1. He will restart his WMD programme and eventually his finger will be on the nuclear button.
2. His opponents, real and imagined, will be murdered and tortured in their tens of thousands.
3. Having seen how the West has reacted, he will recommence his policy of financing and supporting the export of terrorism to the West. He will also continue to support unsavoury regimes in Africa.
4. The West will be shown to be pusillanimous and powerless.
5. Gaddafi’s ‘success’ will encourage other dictators to crush dissidents with overwhelming force and brutality.
6. Gaddafi will open the floodgates of immigrants seeking a better life in Europe.
Can we morally and ethically stand back and allow a dictator, with an insigificant army and air force, to massacre civilians with impunity? Are we so demoralised that we can only think of problems which might occur if we intervene? Is the West incapable of learning from its mistakes in Iraq and Afghanistan? I hope not, for our own future.

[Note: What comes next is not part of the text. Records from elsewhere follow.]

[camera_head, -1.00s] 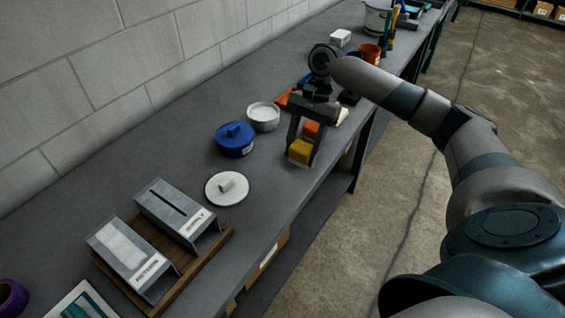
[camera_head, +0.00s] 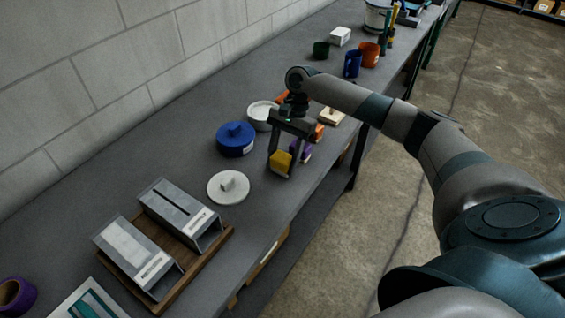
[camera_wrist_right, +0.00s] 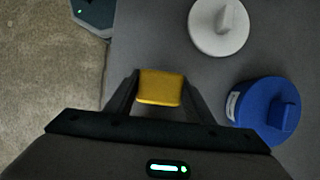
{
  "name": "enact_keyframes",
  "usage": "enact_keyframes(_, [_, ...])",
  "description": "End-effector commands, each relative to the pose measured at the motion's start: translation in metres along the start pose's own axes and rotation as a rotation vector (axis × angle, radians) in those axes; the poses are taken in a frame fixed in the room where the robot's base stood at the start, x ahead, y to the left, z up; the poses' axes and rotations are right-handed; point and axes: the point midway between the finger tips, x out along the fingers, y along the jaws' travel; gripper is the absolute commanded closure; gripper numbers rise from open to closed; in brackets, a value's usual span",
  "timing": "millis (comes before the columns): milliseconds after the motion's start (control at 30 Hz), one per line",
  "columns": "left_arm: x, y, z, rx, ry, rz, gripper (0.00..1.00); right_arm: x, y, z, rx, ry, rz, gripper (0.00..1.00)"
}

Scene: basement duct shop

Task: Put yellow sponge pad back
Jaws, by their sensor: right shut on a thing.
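The yellow sponge pad (camera_head: 281,161) is between the fingers of my right gripper (camera_head: 283,167), which is shut on it, over the bench near its front edge. The right wrist view also shows the yellow sponge pad (camera_wrist_right: 160,88) between both fingertips. I cannot tell how high it is above the bench. A purple block (camera_head: 304,150) and an orange block (camera_head: 319,131) show just behind the gripper. My left gripper is not in view.
A round white lid with a knob (camera_head: 228,187) and a blue lidded pot (camera_head: 235,139) stand left of the gripper. A wooden tray (camera_head: 190,275) with two grey metal holders stands nearer. Bare bench (camera_head: 262,205) lies between.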

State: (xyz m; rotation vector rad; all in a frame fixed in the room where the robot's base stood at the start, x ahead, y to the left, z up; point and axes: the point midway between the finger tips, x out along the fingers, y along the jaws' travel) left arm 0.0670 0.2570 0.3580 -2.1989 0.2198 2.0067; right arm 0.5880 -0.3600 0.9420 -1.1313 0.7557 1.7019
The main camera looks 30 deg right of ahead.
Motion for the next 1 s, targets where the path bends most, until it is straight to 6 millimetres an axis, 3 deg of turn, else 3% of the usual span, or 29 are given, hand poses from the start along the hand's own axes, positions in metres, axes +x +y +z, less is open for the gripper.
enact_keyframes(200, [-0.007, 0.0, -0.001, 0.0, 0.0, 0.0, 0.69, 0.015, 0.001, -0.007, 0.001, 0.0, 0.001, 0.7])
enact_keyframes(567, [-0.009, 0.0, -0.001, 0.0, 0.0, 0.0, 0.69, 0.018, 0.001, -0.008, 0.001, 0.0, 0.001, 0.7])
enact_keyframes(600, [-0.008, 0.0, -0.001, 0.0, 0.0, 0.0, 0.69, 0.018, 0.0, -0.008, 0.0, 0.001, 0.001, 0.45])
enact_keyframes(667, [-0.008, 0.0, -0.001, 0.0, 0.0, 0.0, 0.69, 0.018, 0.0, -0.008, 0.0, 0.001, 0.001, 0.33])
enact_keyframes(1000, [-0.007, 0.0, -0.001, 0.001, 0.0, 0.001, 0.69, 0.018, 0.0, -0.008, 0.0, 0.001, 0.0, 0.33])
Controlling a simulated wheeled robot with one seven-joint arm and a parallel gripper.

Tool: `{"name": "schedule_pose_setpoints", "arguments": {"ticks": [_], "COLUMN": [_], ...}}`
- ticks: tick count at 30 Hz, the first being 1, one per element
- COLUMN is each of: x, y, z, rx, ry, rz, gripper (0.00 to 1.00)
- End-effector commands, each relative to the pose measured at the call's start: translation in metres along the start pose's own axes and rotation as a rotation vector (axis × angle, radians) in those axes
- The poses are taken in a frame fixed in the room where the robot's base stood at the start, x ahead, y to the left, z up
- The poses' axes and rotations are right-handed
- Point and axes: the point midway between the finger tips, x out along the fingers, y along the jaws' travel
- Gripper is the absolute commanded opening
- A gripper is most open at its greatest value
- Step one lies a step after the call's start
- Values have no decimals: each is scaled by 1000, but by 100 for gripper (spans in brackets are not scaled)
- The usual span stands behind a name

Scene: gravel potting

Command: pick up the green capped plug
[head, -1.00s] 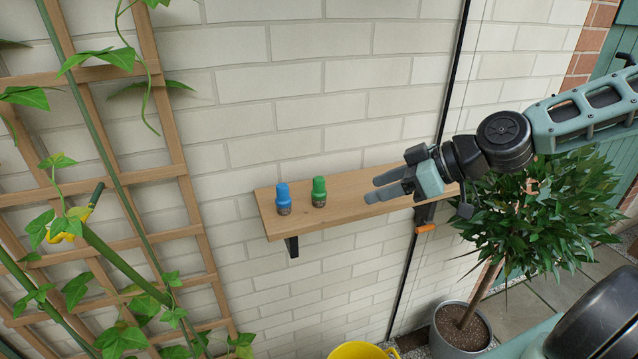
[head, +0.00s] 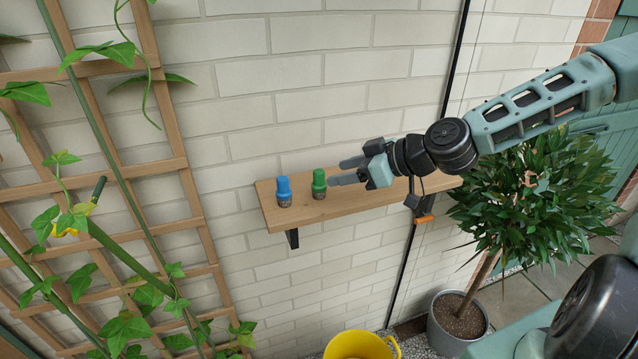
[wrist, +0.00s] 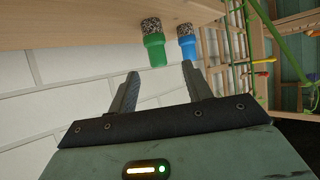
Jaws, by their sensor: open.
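The green capped plug (head: 319,183) stands upright on a wooden wall shelf (head: 375,197), with a dark grey lower part. It also shows in the wrist view (wrist: 155,48), beyond my fingertips. A blue capped plug (head: 284,190) stands to its left on the shelf and shows in the wrist view (wrist: 188,44). My gripper (head: 342,172) is open and empty, just right of the green plug in the head view, fingers pointing left toward it. In the wrist view the fingers (wrist: 160,78) are spread apart, and the green plug appears between their directions. I cannot tell whether a finger touches it.
A brick wall stands behind the shelf. A wooden trellis (head: 190,190) with a climbing plant fills the left. A potted tree (head: 520,200) stands at the right, and a yellow bucket (head: 360,346) is below. The shelf's left end is clear.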

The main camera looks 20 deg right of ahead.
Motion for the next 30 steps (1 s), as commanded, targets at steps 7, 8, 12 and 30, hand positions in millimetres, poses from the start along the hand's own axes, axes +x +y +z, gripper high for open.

I am sure that USA should mind its own business, which is pretty terrible, and it is world-known. I used this summer to score essays of 6th seventh grades students, who were writing in their essays that 9/11 was INTERNAL occurrence. Considering how many victims inside of the country this occurrence brought, and how terrible were consequences of this occurrence for Iraqi civilians and USA troops, I am sure that USA should EXCLUSIVELY take now care only of its own business. And the current unwelcome implementation of extremely unpopular health care reform and the growing federal deficit should be the obvious priority the same way as the high unemployment. USA can’t teach ANY country, having in its own yard such terrible situation, which is terrible morally, financially, economically and politically.